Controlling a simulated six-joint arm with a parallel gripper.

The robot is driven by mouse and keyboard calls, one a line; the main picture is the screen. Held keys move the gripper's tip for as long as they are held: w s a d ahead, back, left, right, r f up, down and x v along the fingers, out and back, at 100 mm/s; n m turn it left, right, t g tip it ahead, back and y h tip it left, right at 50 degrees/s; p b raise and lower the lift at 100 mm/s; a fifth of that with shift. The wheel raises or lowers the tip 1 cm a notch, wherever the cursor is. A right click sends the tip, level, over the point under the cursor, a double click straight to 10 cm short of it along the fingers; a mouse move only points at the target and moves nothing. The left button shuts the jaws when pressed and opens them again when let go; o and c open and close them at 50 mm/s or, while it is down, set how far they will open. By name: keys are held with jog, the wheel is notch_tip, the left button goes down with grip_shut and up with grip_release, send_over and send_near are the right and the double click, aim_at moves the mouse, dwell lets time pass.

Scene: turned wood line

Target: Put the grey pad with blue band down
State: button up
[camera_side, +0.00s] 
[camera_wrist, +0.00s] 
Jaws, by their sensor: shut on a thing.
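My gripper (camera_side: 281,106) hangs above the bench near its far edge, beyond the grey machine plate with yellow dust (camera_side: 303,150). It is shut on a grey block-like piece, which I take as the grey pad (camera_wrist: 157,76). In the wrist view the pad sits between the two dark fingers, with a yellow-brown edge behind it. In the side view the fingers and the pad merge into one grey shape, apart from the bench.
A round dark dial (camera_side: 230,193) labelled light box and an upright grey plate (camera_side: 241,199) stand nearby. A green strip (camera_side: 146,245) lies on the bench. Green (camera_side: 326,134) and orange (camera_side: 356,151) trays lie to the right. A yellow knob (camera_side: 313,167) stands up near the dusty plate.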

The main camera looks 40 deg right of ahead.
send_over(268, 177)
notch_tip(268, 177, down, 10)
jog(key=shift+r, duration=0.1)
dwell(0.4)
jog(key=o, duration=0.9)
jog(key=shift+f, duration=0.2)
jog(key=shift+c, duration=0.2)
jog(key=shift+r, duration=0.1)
...
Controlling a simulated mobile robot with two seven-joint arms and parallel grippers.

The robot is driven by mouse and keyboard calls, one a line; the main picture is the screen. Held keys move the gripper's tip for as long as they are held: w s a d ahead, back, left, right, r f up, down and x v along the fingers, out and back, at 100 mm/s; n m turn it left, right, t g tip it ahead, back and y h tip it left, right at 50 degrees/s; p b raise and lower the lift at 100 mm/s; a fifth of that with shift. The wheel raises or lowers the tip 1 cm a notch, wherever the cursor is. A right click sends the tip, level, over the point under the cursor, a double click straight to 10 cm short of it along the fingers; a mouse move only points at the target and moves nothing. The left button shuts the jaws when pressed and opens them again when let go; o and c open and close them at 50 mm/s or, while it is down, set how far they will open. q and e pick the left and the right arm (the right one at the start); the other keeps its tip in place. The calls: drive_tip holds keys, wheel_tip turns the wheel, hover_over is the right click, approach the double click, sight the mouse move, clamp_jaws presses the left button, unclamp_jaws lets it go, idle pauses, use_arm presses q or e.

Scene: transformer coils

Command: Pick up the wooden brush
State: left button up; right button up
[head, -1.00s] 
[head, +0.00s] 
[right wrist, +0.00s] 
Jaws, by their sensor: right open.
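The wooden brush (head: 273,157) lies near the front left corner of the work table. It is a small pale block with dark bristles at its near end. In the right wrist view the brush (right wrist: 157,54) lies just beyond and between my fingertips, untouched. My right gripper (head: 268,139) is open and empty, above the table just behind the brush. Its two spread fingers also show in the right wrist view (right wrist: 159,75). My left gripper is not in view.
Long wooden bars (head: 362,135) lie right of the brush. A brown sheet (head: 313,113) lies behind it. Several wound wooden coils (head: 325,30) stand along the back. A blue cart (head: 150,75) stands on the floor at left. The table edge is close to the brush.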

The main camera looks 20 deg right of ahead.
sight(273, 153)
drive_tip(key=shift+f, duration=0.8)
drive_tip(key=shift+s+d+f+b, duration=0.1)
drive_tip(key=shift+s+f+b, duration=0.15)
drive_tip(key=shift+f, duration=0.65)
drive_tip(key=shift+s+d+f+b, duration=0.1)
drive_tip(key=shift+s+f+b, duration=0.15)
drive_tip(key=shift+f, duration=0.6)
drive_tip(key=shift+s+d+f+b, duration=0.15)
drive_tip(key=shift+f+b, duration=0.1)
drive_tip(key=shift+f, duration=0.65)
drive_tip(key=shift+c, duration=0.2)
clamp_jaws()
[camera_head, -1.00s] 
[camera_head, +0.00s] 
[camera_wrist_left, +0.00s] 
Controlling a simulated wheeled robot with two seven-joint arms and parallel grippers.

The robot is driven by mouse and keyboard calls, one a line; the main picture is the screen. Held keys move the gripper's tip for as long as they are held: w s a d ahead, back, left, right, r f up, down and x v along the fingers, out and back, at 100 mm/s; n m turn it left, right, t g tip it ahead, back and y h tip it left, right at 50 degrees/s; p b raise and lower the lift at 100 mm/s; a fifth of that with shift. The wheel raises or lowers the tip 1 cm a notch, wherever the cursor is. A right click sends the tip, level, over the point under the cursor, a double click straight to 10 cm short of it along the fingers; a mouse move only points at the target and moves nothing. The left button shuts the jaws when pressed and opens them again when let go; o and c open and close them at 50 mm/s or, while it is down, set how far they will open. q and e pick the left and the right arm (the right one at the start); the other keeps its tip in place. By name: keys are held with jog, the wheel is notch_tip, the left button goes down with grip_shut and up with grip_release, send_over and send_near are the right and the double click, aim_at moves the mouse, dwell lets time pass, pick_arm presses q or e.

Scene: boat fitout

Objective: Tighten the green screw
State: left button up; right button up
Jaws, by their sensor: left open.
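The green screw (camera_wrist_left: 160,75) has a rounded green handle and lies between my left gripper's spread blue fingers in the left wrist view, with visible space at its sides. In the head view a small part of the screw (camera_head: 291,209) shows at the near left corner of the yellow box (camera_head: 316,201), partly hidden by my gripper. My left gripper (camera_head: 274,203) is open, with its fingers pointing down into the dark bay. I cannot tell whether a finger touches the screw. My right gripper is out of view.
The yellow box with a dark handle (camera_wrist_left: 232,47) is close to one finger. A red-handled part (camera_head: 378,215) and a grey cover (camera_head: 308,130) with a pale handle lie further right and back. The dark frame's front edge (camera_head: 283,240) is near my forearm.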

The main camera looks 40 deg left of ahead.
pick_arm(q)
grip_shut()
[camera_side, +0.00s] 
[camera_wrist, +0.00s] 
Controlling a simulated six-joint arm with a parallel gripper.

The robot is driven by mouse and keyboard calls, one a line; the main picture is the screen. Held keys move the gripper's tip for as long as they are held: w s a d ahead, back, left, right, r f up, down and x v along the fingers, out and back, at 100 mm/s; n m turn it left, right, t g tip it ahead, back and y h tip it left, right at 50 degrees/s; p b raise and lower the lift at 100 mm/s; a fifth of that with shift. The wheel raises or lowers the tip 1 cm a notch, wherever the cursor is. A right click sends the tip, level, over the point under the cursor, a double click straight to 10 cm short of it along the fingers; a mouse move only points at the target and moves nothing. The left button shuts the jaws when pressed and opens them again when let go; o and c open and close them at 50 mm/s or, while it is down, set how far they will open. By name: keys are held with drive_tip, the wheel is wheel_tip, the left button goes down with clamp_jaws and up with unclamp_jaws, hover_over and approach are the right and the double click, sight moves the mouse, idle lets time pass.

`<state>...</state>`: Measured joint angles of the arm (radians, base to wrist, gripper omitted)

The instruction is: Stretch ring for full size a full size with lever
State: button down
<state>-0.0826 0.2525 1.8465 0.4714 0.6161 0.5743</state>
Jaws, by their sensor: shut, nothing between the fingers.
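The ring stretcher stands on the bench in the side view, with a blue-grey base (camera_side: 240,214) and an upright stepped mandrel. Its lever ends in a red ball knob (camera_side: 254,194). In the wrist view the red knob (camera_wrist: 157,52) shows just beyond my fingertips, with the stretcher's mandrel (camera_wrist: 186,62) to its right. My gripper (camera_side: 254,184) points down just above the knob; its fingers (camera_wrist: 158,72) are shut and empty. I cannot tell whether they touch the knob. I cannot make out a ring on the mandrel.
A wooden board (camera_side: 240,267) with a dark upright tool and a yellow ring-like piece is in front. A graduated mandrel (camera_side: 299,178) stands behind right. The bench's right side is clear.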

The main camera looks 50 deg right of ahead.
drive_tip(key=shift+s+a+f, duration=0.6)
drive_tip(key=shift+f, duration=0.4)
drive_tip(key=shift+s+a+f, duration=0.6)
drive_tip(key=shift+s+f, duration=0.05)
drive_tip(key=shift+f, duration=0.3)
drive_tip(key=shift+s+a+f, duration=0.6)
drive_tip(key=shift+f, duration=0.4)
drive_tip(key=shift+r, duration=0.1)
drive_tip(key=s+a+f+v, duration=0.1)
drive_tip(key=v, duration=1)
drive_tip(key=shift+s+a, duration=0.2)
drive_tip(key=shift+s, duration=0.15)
* * *
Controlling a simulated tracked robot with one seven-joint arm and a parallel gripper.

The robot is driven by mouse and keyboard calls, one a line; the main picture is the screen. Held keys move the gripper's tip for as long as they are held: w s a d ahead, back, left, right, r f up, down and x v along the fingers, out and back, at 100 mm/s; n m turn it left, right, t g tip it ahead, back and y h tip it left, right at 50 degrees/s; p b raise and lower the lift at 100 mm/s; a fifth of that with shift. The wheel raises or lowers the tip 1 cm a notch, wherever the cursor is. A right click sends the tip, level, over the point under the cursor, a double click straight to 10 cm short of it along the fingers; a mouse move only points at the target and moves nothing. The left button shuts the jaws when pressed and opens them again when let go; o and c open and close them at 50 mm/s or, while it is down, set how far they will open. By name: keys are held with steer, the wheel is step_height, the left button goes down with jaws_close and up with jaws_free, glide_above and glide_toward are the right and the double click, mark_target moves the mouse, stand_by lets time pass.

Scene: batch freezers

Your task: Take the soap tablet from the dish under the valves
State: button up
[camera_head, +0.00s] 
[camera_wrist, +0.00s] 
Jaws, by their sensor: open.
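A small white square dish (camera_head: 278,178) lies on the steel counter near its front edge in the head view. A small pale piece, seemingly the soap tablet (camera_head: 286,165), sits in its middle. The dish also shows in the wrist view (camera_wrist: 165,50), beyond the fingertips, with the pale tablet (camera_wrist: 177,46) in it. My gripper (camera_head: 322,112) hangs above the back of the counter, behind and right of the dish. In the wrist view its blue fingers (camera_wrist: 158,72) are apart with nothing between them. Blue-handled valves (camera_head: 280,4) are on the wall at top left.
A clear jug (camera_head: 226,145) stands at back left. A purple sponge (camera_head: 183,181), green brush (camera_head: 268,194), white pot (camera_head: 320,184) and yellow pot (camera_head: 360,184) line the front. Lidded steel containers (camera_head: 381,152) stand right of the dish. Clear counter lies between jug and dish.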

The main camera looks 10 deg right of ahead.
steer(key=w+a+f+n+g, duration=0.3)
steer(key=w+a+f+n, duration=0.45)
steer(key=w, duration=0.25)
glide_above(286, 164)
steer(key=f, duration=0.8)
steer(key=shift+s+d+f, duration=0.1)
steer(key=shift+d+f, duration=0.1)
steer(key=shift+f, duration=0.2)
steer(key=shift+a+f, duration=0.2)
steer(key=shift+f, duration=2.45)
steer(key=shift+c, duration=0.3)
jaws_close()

> [WRITTEN REQUEST]:
Only the number is wanted: how many lines in the preceding entries hold the string "Scene"?

> [WRITTEN ANSWER]:
4